### DESCRIPTION OF THE TASK:
Find the string "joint" and gather every line that holds it.

[DATA SECTION start]

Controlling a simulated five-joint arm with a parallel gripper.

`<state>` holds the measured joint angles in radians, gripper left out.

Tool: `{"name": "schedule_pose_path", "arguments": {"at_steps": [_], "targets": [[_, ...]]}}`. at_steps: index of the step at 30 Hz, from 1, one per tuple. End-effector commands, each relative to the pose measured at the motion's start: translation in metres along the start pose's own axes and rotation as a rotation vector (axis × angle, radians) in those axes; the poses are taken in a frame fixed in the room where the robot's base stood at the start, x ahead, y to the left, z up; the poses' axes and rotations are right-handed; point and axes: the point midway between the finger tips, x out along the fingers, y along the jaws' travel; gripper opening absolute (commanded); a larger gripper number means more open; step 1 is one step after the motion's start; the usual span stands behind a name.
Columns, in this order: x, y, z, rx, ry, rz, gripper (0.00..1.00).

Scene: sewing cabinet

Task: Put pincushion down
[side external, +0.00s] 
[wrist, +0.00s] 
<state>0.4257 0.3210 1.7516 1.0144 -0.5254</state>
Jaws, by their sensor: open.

[DATA SECTION end]

### WRITTEN SOLUTION:
Controlling a simulated five-joint arm with a parallel gripper.
`<state>` holds the measured joint angles in radians, gripper left out.

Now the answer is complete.